--- BEGIN ---

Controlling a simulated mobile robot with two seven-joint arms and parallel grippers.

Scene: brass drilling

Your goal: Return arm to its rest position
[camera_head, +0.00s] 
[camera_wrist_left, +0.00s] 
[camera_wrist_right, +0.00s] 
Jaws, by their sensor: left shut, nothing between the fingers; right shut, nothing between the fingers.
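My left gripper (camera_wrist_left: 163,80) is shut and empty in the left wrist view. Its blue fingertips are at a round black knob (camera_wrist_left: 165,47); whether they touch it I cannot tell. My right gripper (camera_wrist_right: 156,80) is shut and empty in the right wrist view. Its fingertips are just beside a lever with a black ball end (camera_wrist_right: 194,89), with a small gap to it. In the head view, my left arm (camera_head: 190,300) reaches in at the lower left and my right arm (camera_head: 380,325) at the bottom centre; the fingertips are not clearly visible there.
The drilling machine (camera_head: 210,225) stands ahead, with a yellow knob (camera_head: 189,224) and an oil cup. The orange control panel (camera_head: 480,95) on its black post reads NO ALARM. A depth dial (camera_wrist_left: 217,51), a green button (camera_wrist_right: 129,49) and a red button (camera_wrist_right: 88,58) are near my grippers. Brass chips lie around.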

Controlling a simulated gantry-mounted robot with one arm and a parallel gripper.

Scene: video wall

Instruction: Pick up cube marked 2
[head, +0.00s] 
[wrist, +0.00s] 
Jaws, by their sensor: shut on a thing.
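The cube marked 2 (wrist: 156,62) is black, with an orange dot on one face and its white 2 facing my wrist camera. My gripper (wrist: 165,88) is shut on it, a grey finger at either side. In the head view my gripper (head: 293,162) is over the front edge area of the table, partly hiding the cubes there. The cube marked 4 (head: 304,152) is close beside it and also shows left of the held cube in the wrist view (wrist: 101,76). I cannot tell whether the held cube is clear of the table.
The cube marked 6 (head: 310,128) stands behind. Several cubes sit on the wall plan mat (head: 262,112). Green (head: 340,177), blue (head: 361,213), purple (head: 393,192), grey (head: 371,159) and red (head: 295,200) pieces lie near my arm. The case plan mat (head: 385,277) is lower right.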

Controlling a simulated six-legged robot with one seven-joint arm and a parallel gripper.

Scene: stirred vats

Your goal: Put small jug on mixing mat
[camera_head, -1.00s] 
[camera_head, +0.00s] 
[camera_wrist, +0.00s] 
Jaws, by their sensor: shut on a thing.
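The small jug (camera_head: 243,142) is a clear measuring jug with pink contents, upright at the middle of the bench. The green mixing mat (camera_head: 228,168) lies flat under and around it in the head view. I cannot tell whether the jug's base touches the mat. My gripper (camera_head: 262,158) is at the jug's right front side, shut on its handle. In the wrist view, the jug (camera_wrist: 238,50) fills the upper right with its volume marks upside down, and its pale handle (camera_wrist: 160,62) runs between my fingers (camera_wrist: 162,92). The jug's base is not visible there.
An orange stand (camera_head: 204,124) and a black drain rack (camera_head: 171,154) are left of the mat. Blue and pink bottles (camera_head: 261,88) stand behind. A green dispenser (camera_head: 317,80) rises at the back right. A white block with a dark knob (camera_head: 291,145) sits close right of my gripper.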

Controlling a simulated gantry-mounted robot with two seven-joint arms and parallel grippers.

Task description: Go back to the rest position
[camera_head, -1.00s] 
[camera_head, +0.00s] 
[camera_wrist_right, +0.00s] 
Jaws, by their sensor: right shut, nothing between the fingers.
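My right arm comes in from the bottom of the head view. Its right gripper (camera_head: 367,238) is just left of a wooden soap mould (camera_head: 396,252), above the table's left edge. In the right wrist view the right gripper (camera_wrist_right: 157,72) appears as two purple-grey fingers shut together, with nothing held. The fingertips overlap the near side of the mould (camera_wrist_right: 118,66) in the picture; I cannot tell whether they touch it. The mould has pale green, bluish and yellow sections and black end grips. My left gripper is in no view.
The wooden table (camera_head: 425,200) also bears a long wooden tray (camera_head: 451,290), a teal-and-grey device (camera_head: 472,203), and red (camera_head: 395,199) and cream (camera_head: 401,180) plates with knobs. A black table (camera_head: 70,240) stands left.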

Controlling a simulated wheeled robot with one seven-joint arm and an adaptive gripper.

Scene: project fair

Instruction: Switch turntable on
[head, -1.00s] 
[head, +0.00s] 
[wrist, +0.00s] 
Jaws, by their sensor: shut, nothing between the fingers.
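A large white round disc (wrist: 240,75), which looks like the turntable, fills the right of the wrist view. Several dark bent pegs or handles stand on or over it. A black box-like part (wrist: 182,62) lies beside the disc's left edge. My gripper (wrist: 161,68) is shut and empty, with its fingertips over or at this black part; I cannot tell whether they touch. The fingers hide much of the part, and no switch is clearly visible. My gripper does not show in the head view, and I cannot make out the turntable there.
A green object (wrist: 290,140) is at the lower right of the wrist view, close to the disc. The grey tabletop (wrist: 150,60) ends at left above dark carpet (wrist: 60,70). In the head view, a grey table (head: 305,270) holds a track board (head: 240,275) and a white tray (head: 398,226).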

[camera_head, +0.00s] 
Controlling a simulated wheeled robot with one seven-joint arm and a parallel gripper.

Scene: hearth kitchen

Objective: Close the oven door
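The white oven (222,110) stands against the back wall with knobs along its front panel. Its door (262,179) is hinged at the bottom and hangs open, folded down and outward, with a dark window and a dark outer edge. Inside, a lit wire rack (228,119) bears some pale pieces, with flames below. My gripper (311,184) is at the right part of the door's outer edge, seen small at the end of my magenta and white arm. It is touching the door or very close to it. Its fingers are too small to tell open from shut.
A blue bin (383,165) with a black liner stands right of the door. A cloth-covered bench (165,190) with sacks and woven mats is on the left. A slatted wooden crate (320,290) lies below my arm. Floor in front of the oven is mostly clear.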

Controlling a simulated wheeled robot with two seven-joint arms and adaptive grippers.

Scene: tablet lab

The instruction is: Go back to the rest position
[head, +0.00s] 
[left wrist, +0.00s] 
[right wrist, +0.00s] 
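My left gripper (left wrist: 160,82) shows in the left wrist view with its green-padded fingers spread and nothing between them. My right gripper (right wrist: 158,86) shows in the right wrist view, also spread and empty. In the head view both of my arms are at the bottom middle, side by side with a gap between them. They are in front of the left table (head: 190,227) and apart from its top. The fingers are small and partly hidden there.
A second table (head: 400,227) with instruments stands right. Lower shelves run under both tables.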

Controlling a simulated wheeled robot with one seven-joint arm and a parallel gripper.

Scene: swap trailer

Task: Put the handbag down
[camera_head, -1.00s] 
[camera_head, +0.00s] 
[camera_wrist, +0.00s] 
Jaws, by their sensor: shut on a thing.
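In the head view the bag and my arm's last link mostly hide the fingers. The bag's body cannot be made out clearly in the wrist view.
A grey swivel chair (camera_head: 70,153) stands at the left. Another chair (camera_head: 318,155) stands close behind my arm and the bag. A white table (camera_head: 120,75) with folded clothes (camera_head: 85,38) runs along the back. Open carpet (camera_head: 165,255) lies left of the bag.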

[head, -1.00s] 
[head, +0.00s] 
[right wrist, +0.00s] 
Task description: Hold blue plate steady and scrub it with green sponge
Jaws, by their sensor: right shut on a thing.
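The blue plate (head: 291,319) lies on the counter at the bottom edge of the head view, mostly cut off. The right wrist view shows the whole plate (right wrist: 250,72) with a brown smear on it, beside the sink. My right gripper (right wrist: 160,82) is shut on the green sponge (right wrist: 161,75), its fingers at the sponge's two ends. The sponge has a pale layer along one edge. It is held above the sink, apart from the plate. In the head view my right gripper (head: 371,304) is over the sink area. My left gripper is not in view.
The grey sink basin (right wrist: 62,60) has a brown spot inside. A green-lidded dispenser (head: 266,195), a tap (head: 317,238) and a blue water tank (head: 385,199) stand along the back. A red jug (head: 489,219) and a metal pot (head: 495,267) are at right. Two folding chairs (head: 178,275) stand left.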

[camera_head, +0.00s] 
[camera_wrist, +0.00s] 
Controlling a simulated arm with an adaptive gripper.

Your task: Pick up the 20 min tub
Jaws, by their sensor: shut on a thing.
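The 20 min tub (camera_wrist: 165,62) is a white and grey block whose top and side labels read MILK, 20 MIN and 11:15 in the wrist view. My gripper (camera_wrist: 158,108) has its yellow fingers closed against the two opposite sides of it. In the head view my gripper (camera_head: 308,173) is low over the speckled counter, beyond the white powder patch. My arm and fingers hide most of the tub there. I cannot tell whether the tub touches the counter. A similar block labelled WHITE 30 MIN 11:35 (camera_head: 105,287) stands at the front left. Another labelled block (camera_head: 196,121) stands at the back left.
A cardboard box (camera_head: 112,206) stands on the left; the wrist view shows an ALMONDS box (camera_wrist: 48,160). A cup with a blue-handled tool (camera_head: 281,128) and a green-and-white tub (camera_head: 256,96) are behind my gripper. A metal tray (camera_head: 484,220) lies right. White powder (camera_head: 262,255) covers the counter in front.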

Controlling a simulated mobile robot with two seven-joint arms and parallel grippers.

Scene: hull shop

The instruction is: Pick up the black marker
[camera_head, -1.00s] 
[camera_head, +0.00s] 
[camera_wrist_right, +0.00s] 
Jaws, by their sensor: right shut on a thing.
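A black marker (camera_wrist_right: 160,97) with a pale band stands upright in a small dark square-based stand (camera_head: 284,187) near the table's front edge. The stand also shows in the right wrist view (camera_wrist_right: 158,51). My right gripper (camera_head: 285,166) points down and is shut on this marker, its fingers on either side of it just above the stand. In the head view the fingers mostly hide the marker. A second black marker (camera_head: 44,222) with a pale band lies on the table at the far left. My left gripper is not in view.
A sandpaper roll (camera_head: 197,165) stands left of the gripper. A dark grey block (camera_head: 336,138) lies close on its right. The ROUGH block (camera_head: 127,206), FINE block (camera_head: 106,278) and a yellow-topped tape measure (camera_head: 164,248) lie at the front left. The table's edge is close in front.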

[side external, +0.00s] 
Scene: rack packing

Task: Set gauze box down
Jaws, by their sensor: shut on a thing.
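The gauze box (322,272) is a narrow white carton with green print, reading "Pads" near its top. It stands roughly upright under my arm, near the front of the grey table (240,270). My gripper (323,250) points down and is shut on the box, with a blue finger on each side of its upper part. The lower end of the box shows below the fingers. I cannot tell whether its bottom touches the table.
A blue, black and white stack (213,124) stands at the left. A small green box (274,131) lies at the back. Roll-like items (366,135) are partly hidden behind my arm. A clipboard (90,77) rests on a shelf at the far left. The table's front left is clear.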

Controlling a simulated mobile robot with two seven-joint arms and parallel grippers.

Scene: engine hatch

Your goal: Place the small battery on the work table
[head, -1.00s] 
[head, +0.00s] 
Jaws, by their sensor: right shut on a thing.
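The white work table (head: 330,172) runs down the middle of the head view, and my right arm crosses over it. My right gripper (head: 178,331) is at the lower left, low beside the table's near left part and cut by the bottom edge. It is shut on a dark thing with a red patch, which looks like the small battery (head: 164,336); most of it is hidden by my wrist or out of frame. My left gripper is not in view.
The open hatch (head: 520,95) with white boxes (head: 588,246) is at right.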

--- END ---

§ **WHAT YOU ARE ASKED TO DO**
Only lines with "position" are wanted here; list each of them.

§ **COMPLETE ANSWER**
Your goal: Return arm to its rest position
Task description: Go back to the rest position
The instruction is: Go back to the rest position

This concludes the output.